■ **TASK DIRECTIONS**:
Set the listing down again in full, word for word, with the pictures left out.

■ **DATA EXTRACT**:
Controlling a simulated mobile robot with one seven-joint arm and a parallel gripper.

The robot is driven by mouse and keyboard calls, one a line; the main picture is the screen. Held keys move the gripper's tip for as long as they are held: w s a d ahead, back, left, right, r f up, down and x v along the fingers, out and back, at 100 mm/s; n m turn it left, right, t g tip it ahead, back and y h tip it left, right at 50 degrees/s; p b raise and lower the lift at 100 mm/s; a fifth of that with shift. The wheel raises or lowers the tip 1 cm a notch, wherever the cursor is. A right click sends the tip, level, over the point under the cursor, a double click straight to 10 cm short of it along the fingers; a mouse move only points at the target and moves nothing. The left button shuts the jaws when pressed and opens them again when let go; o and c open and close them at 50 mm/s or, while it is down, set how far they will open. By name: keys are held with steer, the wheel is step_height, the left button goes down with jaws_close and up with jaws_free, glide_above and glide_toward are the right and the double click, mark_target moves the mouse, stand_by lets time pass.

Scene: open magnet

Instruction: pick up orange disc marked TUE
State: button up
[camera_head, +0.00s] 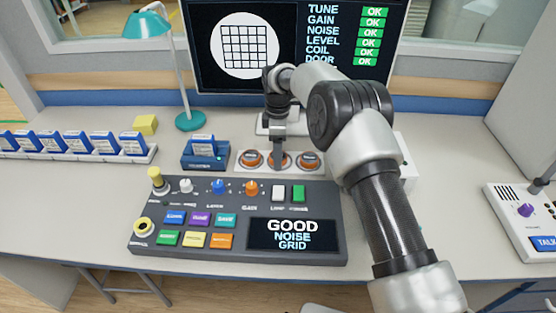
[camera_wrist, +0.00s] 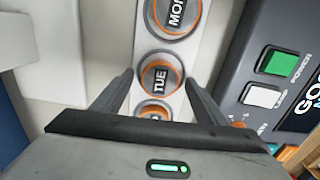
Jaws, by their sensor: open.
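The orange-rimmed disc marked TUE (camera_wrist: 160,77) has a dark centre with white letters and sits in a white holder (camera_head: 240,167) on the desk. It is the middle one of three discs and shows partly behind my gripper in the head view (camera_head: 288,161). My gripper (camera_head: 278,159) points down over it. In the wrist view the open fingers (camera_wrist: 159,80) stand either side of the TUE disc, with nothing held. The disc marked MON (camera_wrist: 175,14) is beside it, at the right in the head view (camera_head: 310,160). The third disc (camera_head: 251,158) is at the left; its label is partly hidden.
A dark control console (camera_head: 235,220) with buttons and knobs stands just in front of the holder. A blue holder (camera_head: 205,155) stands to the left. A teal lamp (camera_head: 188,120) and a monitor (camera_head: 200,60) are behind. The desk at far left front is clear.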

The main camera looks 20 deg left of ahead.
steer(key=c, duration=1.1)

■ **FINAL ANSWER**:
Controlling a simulated mobile robot with one seven-joint arm and a parallel gripper.

The robot is driven by mouse and keyboard calls, one a line; the main picture is the screen. Held keys move the gripper's tip for as long as they are held: w s a d ahead, back, left, right, r f up, down and x v along the fingers, out and back, at 100 mm/s; n m turn it left, right, t g tip it ahead, back and y h tip it left, right at 50 degrees/s; p b raise and lower the lift at 100 mm/s; a fifth of that with shift. The wheel raises or lowers the tip 1 cm a notch, wherever the cursor is. A right click sends the tip, level, over the point under the cursor, a double click straight to 10 cm short of it along the fingers; a mouse move only points at the target and moves nothing. The left button shuts the jaws when pressed and opens them again when let go; o and c open and close them at 50 mm/s or, while it is down, set how far they will open. By name: keys are held with steer, the wheel is step_height, the left button goes down with jaws_close and up with jaws_free, glide_above and glide_toward are the right and the double click, mark_target moves the mouse, stand_by lets time pass.

Scene: open magnet

Instruction: pick up orange disc marked TUE
State: button up
[camera_head, +0.00s] 
[camera_wrist, +0.00s] 
Jaws, by their sensor: open.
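The orange-rimmed disc marked TUE (camera_wrist: 160,77) has a dark centre with white letters and sits in a white holder (camera_head: 240,167) on the desk. It is the middle one of three discs and shows partly behind my gripper in the head view (camera_head: 288,161). My gripper (camera_head: 278,159) points down over it. In the wrist view the open fingers (camera_wrist: 159,80) stand either side of the TUE disc, with nothing held. The disc marked MON (camera_wrist: 175,14) is beside it, at the right in the head view (camera_head: 310,160). The third disc (camera_head: 251,158) is at the left; its label is partly hidden.
A dark control console (camera_head: 235,220) with buttons and knobs stands just in front of the holder. A blue holder (camera_head: 205,155) stands to the left. A teal lamp (camera_head: 188,120) and a monitor (camera_head: 200,60) are behind. The desk at far left front is clear.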

The main camera looks 20 deg left of ahead.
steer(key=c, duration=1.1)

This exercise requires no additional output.